Databricks Community

lizou · ‎11-13-2021

Environment: Azure

A data transformation template that take s table name as variable. The variable is set in separate notebook %run ../_config

Shallow clone is used to generate a staging table with exact same columns of target table.

A random error occurs when the ETL is running concurrent notebooks at same time.

Error log attached. (May be related to cluster resources?)

Thanks in advance if any insight is provided...
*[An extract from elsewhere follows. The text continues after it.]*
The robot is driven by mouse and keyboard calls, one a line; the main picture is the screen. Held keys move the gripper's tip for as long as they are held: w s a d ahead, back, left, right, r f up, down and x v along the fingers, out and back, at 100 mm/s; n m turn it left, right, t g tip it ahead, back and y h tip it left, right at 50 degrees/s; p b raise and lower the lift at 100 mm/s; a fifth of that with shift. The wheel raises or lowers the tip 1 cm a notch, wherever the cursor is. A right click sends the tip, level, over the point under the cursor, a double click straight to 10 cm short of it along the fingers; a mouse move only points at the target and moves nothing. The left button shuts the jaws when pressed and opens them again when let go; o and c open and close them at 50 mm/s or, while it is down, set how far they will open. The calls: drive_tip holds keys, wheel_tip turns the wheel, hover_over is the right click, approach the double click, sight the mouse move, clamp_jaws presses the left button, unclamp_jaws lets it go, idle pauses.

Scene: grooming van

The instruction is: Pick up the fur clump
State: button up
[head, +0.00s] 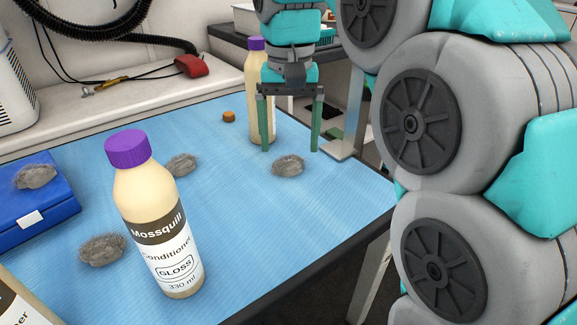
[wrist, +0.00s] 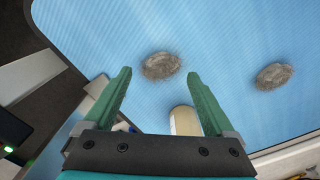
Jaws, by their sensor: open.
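A grey fur clump (head: 288,166) lies on the blue table mat, just below and between the fingertips of my gripper (head: 291,150) in the head view. In the wrist view a fur clump (wrist: 161,66) lies just beyond the tips of my gripper (wrist: 158,80), near the middle of the gap. My gripper is open, points down and holds nothing. Another clump (head: 182,165) lies left of it on the mat and shows to the right in the wrist view (wrist: 274,76). More clumps lie at the front left (head: 102,249) and on a blue case (head: 35,176).
A Mossquill conditioner bottle (head: 160,225) stands at the front. A similar bottle (head: 258,90) stands behind my gripper, near its left finger. A small orange-brown piece (head: 229,117) lies near the back. The blue mat (head: 330,200) is clear toward the right front edge.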

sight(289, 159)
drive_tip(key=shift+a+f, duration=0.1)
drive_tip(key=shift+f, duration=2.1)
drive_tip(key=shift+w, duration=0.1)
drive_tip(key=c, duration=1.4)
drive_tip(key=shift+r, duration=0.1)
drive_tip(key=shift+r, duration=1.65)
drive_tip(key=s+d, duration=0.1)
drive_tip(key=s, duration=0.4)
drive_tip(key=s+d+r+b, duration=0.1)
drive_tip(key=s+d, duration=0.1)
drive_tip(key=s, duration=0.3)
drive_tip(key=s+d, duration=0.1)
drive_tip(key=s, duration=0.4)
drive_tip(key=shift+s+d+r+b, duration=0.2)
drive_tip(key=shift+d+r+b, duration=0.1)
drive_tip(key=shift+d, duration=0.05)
-- Create a temp table for data transformation

drop table if exists ${v.source};

create table if not exists ${v.source}

shallow clone referrals_audit;

truncate table ${v.source}; -- shallow clone also keeps data reference and we should remove it

alter table ${v.source} add columns (Error string);

Error in SQL statement: AnalysisException: org.apache.hadoop.hive.ql.metadata.HiveException: at least one column must be specified for the table

lizou · ‎04-17-2022

The solution is simple, don't include a shallow clone in a ETL that runs frequently. It is not necessary to change the table schema if there is no need to do so. Use a fixed table schema for a temp table in which data get truncated and reloaed.

View solution in original post

Hubert-Dudek · ‎11-14-2021

A random error occurs when the ETL is running concurrent notebooks at same time.
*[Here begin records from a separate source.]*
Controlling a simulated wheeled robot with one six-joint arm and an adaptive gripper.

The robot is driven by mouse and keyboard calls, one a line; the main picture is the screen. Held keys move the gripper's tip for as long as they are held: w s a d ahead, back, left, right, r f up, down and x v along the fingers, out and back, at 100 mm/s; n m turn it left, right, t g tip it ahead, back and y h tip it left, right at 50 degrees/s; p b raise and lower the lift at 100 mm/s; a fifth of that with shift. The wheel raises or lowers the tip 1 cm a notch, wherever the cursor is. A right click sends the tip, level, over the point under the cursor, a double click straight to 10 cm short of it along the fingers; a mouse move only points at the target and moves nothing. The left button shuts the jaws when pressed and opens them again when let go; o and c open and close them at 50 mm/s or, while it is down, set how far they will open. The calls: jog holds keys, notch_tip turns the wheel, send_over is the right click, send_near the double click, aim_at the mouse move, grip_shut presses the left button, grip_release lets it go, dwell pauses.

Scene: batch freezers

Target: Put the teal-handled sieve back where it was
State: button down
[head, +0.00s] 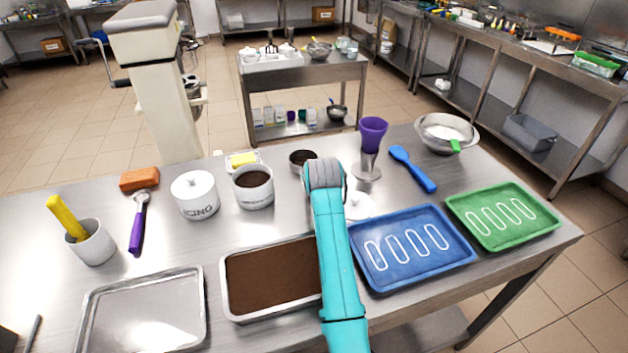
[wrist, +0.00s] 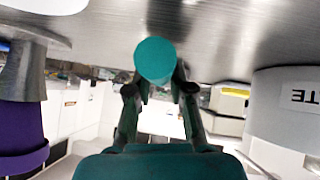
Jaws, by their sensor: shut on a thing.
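In the wrist view, a teal round handle end (wrist: 155,60), which I take to be the sieve's handle, points at the camera between the fingers of my gripper (wrist: 158,90). My gripper is shut on it. The rest of the sieve is hidden behind the handle there. In the head view my gripper is hidden behind my own teal arm, above the back half of the steel table (head: 230,232). A small round dark-filled dish or mesh (head: 303,158) shows just left of my wrist; I cannot tell whether it is the sieve's head.
A brown-filled pan (head: 226,290), blue tray (head: 380,284) and green tray (head: 490,243) lie in front.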

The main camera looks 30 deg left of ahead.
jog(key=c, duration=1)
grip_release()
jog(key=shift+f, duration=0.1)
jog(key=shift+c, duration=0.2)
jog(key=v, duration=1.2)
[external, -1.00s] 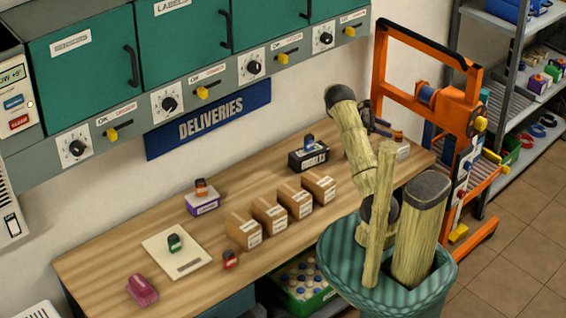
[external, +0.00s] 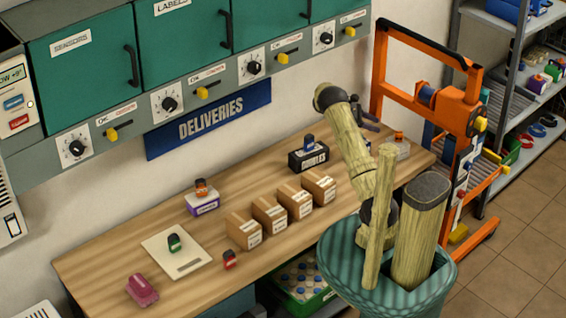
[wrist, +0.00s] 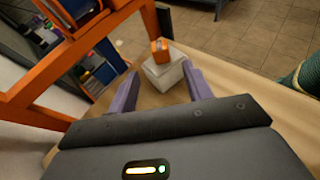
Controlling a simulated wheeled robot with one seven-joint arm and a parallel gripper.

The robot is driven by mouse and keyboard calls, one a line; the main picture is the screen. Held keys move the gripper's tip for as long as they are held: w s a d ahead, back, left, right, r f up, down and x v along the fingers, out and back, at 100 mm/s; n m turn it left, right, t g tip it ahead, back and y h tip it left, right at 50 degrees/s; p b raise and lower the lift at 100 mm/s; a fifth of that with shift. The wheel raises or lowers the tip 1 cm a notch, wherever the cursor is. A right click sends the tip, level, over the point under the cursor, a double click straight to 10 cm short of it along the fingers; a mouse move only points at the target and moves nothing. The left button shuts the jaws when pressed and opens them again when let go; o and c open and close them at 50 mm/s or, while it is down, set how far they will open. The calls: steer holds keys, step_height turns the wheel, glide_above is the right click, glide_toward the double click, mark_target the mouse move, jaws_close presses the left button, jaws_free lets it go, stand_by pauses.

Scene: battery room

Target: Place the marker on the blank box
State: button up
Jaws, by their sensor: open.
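A pale box with no readable label (external: 403,149) stands at the far right end of the table. A small orange block (external: 398,136) sits on top of it. In the wrist view the pale box (wrist: 163,74) and the orange block (wrist: 159,50) are ahead of my gripper (wrist: 161,85), between the lines of its two fingers. The fingers are spread apart with nothing between them. In the external view my gripper (external: 369,118) is above and left of the pale box, partly hidden by my arm. I cannot tell which small block is the marker.
A black box with a blue block (external: 309,141), several brown cartons (external: 270,215) and a purple box with an orange block (external: 201,187) stand on the table (external: 110,258). A green block (external: 174,242) is on a white board. An orange frame (external: 378,75) rises near the right end.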

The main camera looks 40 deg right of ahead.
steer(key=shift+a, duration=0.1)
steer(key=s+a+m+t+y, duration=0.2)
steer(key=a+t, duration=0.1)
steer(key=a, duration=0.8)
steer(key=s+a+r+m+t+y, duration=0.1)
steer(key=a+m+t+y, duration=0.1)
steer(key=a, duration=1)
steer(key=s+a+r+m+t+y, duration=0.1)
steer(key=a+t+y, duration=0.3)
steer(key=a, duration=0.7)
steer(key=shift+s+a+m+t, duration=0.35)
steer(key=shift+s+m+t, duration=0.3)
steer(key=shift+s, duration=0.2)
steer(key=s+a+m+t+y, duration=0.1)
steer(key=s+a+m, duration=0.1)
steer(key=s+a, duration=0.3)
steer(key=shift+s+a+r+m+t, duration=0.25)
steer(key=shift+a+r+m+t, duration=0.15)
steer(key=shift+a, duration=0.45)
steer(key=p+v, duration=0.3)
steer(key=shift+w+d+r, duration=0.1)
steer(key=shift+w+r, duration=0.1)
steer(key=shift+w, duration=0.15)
Is both using the same variable value for ${v.source}?

If yes it can be just logic issue as one notebook is dropping temp table used by other notebook.

lizou · ‎11-14-2021

@Hubert Dudek thanks for replying

The variable is different in each notebook.

The error only happened once so far, and I may need to keep eye on it.

The idea to use a notebook template with dynamics table name, all merge statements

will be dynamically generated using table column list.

Attached is _config

notebook call _config to set variables that are different because variable 'table' will be different in each notebook.

lizou · ‎11-28-2021

The error happens again. I have removed the shallow clone in each notebook run.

My reasoning is there is an overhead of using shallow clone, and there is no need to

recreate the temp table structure each time as the table schema does not change much.

I have out shallow clone in a separate schema management task.

truncate table is the only line remains and the issue should not occur again.

lizou · ‎02-16-2022

resolved myself

Anonymous · ‎02-16-2022

@lizou - That's great! I'm so glad. Would you be happy to share your solution with us and then mark the answer as best? That will help others find the solution more quickly. 🙂

lizou · ‎04-17-2022

The solution is simple, don't include a shallow clone in a ETL that runs frequently. It is not necessary to change the table schema if there is no need to do so. Use a fixed table schema for a temp table in which data get truncated and reloaed.